** BEGIN Records shown **

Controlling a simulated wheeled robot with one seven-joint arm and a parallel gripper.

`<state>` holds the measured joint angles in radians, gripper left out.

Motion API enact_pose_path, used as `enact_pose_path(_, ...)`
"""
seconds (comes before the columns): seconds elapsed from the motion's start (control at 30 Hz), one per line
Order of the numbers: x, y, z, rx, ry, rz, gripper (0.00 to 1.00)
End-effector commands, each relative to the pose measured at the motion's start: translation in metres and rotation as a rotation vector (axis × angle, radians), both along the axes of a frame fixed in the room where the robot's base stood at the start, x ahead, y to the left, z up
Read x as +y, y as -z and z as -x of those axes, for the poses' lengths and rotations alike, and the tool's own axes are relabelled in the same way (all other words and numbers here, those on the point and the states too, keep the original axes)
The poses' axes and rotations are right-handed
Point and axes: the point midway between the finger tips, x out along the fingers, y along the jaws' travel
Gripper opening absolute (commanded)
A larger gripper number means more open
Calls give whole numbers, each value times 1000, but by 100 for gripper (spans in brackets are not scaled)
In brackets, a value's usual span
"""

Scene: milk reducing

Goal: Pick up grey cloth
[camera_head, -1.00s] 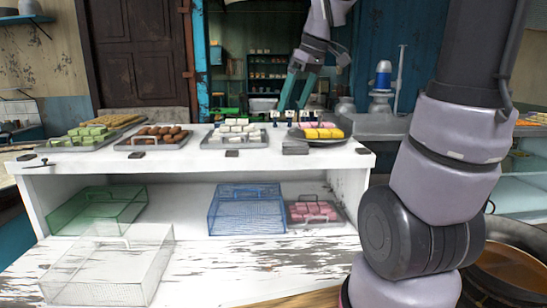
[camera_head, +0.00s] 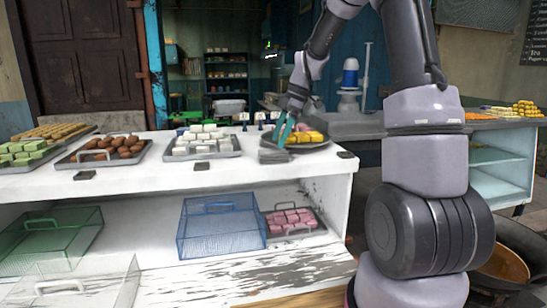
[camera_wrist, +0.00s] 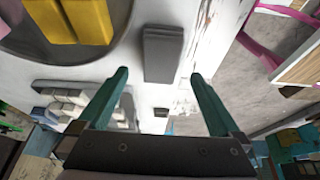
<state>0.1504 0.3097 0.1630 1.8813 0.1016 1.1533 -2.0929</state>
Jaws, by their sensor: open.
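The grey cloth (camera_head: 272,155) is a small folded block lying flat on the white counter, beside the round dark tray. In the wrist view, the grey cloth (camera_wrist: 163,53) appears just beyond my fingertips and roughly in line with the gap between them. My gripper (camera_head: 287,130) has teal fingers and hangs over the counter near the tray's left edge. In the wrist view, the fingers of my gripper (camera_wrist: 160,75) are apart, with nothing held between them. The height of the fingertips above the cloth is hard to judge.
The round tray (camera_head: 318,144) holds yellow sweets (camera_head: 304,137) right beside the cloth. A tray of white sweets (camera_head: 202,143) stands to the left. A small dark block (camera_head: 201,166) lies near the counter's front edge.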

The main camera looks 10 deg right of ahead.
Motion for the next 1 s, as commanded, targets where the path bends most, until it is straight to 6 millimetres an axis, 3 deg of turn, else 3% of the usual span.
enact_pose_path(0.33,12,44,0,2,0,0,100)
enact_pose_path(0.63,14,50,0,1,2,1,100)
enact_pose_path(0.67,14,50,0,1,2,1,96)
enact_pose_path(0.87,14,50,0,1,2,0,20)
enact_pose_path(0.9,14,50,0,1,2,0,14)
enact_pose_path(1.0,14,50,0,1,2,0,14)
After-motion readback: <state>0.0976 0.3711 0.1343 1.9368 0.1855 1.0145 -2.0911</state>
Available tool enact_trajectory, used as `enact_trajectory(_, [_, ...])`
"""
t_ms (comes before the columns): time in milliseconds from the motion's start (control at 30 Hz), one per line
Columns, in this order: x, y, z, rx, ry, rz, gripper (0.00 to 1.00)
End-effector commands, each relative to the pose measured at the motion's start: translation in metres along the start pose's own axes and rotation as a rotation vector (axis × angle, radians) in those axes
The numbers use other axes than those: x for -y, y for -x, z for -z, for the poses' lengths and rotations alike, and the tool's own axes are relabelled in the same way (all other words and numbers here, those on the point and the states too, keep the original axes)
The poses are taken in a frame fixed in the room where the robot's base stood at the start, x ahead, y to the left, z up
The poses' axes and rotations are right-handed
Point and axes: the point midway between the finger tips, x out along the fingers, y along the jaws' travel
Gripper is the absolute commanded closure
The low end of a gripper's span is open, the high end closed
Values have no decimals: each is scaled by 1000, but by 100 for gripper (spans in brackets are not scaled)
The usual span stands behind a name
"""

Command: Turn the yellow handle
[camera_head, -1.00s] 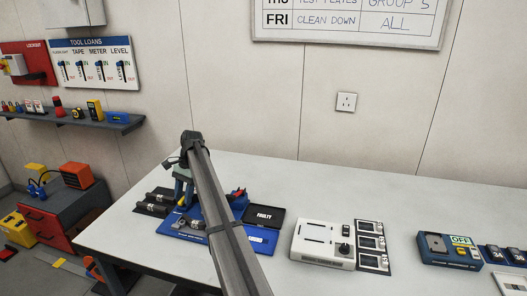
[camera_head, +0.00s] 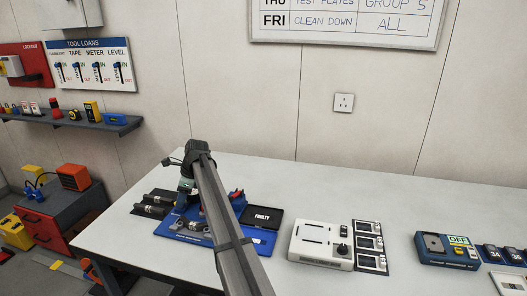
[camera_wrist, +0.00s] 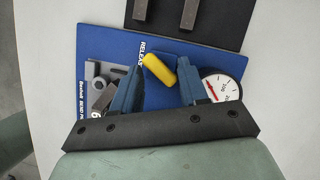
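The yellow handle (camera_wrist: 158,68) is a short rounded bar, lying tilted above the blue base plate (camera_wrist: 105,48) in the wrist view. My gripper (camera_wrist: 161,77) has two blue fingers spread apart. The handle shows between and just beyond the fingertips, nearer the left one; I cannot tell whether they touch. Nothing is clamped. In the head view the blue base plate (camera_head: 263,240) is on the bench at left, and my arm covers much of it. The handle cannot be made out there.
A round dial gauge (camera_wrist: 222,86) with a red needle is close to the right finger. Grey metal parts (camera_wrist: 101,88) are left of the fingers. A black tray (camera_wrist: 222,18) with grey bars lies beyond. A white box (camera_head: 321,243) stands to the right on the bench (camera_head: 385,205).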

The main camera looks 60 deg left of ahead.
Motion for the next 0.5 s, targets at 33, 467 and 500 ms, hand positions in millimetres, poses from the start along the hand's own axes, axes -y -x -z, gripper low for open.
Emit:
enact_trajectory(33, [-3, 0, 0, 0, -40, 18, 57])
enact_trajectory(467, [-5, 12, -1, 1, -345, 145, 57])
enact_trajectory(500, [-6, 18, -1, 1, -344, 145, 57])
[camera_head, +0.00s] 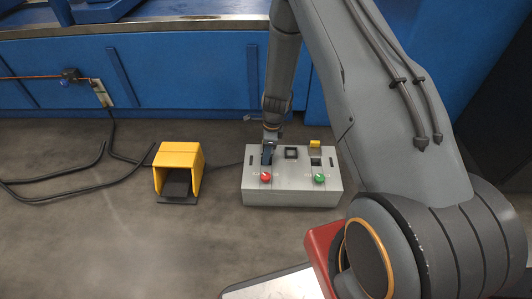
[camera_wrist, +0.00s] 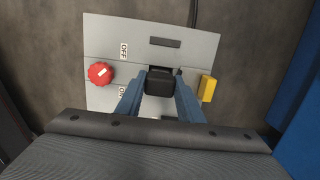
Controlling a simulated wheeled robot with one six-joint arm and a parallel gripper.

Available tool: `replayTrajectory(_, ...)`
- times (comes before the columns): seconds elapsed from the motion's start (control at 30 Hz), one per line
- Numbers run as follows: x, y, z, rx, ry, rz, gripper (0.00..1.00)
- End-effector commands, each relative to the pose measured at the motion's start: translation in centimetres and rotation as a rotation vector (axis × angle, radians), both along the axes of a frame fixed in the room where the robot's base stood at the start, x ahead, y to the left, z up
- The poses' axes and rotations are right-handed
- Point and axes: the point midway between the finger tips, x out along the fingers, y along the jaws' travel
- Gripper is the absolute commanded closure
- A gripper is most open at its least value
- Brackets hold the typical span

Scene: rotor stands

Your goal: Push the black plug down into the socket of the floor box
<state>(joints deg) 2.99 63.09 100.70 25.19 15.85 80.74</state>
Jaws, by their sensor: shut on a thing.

** END Records shown **
** BEGIN Records shown **

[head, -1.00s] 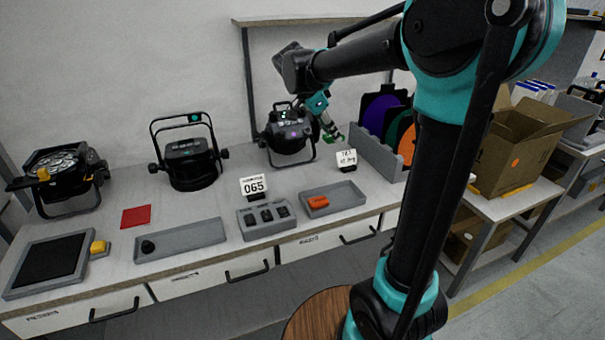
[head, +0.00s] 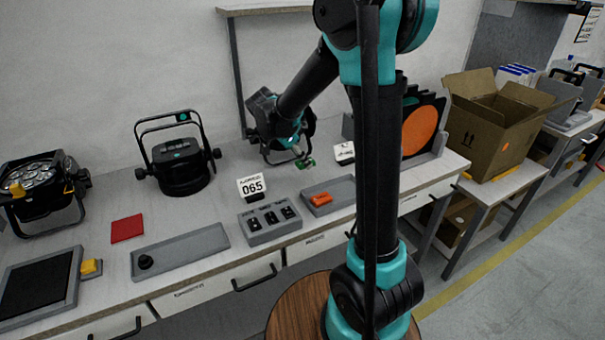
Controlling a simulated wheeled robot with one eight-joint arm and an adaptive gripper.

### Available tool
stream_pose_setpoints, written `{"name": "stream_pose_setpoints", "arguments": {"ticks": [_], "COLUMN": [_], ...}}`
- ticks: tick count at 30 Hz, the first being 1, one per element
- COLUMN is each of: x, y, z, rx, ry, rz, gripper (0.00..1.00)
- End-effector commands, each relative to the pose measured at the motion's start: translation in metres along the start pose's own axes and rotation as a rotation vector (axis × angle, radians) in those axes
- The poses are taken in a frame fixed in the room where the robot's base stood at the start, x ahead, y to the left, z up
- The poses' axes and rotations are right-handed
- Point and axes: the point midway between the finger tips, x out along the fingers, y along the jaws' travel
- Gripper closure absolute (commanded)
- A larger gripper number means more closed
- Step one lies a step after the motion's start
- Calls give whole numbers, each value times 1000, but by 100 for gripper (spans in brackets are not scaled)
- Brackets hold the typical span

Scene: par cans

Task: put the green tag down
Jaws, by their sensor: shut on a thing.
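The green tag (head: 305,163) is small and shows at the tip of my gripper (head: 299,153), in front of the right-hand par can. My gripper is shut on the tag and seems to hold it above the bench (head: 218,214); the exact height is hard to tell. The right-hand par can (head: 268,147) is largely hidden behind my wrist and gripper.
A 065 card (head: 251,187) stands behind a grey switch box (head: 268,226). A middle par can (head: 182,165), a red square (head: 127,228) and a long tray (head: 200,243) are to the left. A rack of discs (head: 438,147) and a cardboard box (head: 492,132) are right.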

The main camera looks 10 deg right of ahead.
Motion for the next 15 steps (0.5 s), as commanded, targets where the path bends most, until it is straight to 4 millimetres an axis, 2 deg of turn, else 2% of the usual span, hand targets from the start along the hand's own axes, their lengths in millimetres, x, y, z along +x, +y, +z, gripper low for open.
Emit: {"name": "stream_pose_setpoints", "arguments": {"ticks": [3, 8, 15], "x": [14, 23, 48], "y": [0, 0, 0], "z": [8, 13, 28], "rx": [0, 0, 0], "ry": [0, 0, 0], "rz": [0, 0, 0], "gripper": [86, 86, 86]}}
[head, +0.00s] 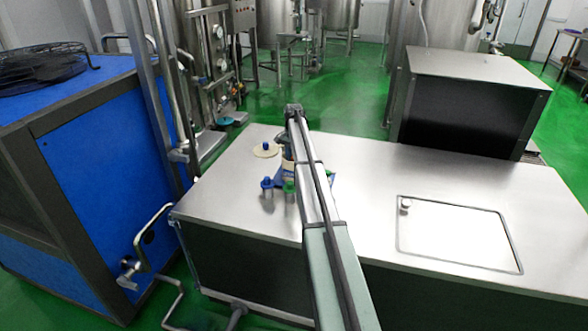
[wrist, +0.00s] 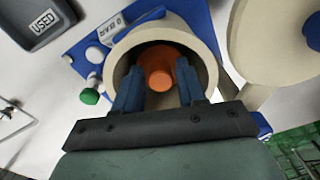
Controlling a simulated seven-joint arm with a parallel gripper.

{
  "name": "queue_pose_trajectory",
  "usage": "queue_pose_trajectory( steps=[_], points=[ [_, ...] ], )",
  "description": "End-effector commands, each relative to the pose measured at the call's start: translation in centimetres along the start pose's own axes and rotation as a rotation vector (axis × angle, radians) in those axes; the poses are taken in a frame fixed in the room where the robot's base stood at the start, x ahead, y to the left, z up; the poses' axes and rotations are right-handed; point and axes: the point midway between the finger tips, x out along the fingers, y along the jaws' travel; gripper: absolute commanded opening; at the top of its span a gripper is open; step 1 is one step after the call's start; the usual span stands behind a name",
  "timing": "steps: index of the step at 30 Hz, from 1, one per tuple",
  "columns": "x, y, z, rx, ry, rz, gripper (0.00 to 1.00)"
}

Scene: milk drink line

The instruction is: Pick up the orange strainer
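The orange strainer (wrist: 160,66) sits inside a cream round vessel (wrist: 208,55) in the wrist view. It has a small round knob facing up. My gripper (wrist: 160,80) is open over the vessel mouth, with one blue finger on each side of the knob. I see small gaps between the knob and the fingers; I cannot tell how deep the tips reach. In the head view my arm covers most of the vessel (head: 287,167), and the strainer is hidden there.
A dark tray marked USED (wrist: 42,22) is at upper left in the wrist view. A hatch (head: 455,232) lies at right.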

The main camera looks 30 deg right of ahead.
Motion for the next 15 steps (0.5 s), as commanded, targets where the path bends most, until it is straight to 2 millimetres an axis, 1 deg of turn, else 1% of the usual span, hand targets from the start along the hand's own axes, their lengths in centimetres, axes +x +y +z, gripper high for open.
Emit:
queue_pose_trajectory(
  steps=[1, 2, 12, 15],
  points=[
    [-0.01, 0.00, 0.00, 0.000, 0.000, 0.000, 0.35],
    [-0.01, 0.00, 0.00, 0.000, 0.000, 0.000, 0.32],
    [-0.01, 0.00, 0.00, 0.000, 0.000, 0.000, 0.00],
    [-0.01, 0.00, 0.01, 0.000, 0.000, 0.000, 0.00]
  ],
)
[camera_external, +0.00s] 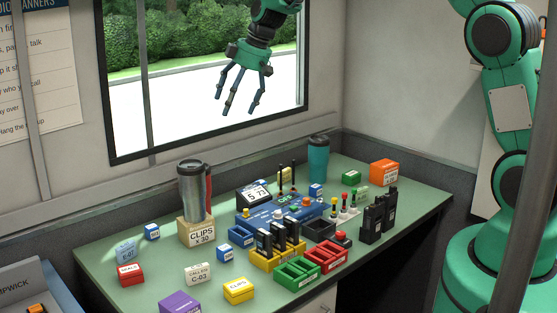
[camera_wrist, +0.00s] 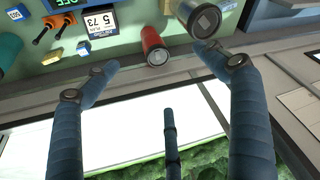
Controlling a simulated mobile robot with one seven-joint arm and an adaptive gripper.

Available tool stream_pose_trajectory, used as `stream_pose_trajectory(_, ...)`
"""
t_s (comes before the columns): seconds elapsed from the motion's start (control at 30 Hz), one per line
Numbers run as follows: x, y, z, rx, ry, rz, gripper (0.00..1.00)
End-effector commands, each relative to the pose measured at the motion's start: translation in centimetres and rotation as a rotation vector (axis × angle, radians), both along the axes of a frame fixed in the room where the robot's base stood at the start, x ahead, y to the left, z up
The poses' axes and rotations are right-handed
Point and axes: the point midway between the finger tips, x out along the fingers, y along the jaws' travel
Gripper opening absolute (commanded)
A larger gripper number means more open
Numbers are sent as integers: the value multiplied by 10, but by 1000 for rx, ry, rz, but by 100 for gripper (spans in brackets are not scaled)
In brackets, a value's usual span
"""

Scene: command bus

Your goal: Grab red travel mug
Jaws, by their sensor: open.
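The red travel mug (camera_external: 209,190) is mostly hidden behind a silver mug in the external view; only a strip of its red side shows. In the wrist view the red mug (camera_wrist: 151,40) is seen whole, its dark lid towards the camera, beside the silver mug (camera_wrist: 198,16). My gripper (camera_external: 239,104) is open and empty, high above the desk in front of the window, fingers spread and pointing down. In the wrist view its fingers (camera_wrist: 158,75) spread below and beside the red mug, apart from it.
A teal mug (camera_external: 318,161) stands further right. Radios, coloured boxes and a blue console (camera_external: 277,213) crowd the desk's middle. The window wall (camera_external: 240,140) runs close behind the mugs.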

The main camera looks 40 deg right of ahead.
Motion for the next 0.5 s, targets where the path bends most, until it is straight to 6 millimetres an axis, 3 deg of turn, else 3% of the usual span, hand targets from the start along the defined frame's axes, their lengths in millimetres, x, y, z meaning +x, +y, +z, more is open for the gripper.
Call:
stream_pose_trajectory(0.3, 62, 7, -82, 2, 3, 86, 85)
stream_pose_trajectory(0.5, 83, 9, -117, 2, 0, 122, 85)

** END Records shown **

• [Task goal] Extract every line of the records above that contains the word "adaptive".

• [Output for this exercise]
Controlling a simulated wheeled robot with one eight-joint arm and an adaptive gripper.
Controlling a simulated mobile robot with one seven-joint arm and an adaptive gripper.

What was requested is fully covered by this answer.